The Nature Conservancy Australia Nature Writing Prize calls for entries

Ben-Goode-Adelaide-Hills-movementSubmissions are now open for The Nature Conservancy’s sixth biennial Nature Writing Prize – which promotes and celebrates the art of nature writing in Australia as well as encouraging a greater appreciation of Australia’s magnificent landscapes.

This year, the Prize judges are esteemed literary critic Geordie Williamson and winner of both the 2020 Miles Franklin Literary Award and the 2020 Prime Minister’s Literary Award – Tara June Winch. They will award the prize to an Australian writer whose entry is judged to be of the highest literary merit and which best explores their relationship and interaction with some aspect of the Australian landscape.
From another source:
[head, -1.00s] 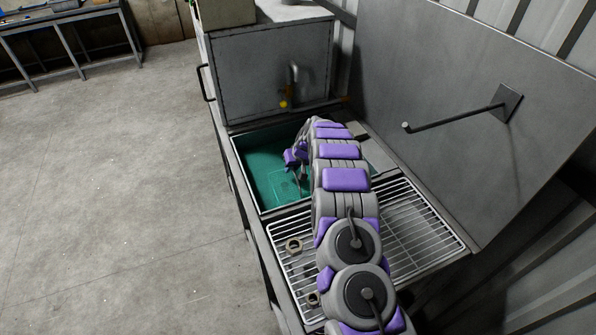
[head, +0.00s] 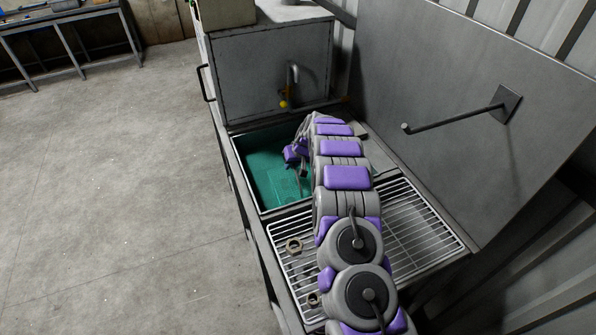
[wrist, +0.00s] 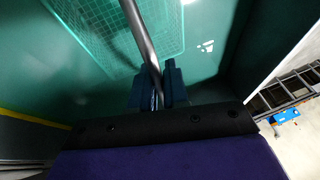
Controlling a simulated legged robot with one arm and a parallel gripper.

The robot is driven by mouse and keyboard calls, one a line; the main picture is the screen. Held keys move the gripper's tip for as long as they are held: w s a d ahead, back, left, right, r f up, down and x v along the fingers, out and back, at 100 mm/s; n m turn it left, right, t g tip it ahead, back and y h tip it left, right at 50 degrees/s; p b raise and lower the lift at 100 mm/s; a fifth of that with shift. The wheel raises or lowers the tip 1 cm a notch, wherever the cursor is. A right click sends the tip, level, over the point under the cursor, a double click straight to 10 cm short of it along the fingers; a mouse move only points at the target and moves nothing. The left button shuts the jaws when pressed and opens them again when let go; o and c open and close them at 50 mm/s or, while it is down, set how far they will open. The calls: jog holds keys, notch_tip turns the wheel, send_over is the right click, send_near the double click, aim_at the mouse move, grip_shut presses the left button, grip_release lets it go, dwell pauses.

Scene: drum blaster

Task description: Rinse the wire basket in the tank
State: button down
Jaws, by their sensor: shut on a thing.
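The tank (head: 250,183) holds green liquid and stands beyond the wire rack. The wire basket (wrist: 125,25) shows in the wrist view as a pale mesh in the green liquid. In the head view it is only a faint outline under my gripper. Its dark rod handle (wrist: 138,35) rises between my fingers. My gripper (wrist: 158,88) is shut on this handle, above the basket. In the head view my gripper (head: 302,170) is over the tank, partly hidden by my arm, which also covers the tank's right part.
The wire rack (head: 415,225) in front of the tank carries two metal rings, one of them a hex nut (head: 294,245). A tap (head: 290,85) is on the grey box behind the tank. A rod hook (head: 455,117) sticks out from the right panel. The floor at left is clear.

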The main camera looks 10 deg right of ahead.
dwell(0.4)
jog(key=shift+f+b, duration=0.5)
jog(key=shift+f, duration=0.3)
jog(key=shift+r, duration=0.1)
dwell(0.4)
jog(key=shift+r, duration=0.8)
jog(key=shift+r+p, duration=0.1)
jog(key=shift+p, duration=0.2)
The Prize will award $7,500 to the author of an essay between 3,000 and 5,000 words in the genre of “Writing of Place”. This year, a new aspect of the Prize will also include the Rosina Joy Buckman Award – a two-week residency at Life at Springfield in the New South Wales Southern Highlands for one highly commended writer.

The Nature Conservancy Australia Nature Writing Prize has been made possible by the generous support of the McLean Foundation, which promotes and celebrates the literature of nature and literature in nature in Australia. The 2021 Prize will include the Rosina Joy Buckman Award for a highly-commended recipient – it’s a two-week residency generously donated by Life at Springfield.
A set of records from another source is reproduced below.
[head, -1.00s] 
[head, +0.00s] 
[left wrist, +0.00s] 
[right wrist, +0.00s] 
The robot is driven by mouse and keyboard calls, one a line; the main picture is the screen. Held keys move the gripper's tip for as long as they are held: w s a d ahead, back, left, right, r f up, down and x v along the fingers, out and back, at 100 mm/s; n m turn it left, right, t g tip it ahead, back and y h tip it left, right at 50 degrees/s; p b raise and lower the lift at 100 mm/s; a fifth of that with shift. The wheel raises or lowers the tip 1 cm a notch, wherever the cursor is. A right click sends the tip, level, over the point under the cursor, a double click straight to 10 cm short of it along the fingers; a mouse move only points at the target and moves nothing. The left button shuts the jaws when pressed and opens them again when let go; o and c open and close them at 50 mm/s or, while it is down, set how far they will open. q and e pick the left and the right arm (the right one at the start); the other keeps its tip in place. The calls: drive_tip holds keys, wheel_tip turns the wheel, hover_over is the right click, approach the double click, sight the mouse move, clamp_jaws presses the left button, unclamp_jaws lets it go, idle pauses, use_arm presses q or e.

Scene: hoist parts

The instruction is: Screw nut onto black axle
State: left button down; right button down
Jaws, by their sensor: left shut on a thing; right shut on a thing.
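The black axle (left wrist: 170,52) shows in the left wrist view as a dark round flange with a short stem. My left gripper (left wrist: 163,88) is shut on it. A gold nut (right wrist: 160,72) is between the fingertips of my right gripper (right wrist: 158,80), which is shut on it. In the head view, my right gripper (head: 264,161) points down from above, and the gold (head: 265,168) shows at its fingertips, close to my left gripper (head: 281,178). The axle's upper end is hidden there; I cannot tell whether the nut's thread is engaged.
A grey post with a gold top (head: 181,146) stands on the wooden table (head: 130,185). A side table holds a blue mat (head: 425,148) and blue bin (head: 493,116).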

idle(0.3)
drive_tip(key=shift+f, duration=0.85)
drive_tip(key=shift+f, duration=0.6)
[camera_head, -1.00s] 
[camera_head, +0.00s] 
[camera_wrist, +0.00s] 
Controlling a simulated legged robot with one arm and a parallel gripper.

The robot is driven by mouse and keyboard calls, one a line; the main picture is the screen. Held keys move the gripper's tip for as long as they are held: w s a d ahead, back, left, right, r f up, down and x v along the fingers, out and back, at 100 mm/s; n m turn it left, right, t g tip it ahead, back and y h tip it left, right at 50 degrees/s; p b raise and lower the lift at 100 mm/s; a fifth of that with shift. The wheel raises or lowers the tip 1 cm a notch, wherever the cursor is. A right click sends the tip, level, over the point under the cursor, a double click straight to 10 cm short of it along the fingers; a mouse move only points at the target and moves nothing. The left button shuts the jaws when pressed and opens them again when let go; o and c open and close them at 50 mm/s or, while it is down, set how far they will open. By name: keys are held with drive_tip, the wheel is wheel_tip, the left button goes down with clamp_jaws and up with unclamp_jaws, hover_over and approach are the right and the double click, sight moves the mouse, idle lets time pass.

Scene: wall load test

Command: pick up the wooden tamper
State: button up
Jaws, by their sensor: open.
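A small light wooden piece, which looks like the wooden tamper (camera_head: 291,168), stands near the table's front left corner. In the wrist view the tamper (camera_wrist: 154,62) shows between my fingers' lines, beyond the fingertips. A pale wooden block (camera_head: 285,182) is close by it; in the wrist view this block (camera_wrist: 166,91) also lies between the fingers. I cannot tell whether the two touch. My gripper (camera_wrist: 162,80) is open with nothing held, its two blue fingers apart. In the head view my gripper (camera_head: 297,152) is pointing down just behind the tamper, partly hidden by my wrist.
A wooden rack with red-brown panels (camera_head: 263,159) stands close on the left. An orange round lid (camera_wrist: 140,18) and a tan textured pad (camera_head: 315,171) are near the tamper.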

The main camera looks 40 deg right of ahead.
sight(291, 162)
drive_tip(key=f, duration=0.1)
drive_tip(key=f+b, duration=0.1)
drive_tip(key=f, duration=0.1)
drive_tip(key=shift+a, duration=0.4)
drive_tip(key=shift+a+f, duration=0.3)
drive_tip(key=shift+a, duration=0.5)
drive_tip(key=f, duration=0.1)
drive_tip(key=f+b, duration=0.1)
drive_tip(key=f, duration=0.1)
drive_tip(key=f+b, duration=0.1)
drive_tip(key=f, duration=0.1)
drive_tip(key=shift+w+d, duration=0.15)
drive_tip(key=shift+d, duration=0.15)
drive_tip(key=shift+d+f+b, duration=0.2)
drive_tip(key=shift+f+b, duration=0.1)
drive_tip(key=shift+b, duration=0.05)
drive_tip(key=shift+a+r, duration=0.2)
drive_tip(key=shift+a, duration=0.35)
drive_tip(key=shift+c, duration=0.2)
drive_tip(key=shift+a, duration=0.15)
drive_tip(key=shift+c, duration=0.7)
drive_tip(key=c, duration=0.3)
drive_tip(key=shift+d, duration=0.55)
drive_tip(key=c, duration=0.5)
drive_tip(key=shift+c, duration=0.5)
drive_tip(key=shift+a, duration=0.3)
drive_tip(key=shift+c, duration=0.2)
Past winners have included Annamaria Weldon, who won the inaugural prize for her piece Threshold Country – which the judges described as “a marvelously orchestrated, complex meditation on belonging. It is at once assured and yet gently voiced.”

The second biennial prize was awarded to Stephen Wright for his essay Bunyip – which explored the culture and fate of Indigenous communities and early European settlers as they navigated the landscape of south east Queensland.

Victorian author Nick Gadd won the third prize for his essay A landscape of stories – a reflection on walking through the industrial landscapes of Melbourne and the fresh ways of seeing an unplanned or unfamiliar route can create.

The 2017 prize was awarded to Sophie Cunningham for her essay Biyala Stories – a beautiful account of the natural and social history of the red gums and waterways of Melbourne’s landscape that serves as an eloquent reminder of the degree to which the survival of the trees and the rivers is connected to our own.

The 2019 prize awarded two winners: Jenny Sinclair’s An Orchard For My Father – a lyrical and personal essay that leaves us with a sense of bittersweet hope in the smallness of our human selves, and Sue Castrique’s On the Margins of the Good Swamp – which turns its focus onto urban or disturbed landscapes and reflects on how water wilfully asserts an ancient topography even in the heart of the city.

Australian writers (aged 18 and over) are encourage to submit their essay by Friday, 19 February 2021. Prize recipients will be announced in May 2021. For more information, visit: for details.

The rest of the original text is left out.